Limit the number of responses a user can post per hour. Put heavier limits on responders who don’t generate a lot of original posts. Put still heavier limits on people with large followings.
Combine the above so that the delay or audience limits applied to you depend partly on how many posts or responses you generate in general.
Downrank prolific posters.
Downrank clusters of posters who frequently amplify one another, especially if nobody outside the clique seems to amplify them to the same degree.
Aggregate reposts of the same link or substantially the same text, and treat them as a single object that is show to each user at most once.
When you’re ranking material to display to a user, uprank material from accounts that user follows that have fewer other followers (like family and friends) over material from accounts that have more other followers (like politicians and media). On edit: heavily uprank posts from people who reciprocally follow the reader.

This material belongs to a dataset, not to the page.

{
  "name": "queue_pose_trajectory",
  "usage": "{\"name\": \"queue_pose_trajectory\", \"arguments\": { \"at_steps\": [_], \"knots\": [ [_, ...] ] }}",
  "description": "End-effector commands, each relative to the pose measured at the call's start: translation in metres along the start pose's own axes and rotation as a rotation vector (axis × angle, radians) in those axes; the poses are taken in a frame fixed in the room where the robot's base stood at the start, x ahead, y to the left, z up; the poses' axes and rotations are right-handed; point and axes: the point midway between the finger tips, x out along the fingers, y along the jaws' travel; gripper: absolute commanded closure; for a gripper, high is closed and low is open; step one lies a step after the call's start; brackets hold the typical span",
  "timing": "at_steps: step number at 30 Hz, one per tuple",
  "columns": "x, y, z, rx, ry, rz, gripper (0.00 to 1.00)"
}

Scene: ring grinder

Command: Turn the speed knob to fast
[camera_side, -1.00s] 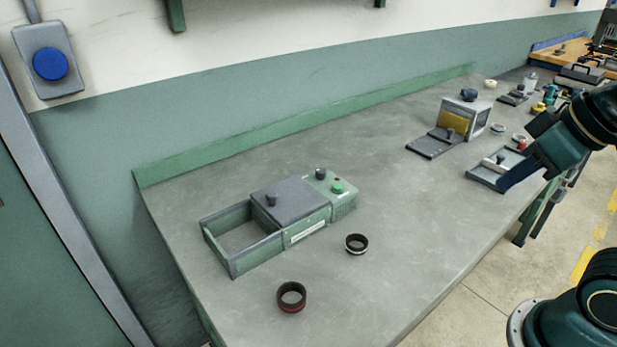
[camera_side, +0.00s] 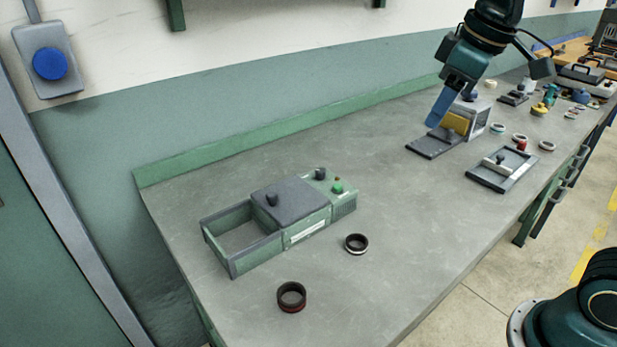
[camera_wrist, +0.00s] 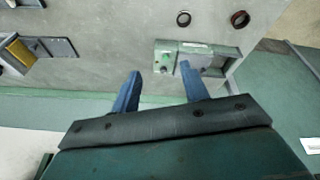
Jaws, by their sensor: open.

Provide downvotes, and have them actually sink material rather than upranking it as “controversial”.
Uprank long posts and maybe posts with multiple links… especially links to sources that do not usually appear together in other posts on the platform.
Uprank material that’s grammatically correct.
Eliminate avatars and emoji
Consider eliminating user identity and “following” in favor of an anonymous rumor mill.
You can provide overrides for those, but they should be things that have to be selected every time you visit the site. Better yet, provide access to all the content using an API, and allow users to use clients other than the official ones… including clients that aggregate different services.
Removed.
I am suggesting applying things like that globally, to all users, not just users who have done something to get noticed.
Does 4chan have reply delays?
By the way, I think I’d like to amend that “response delay” thing to be “after the responding user first sees the material”, rather than “after the material goes up”.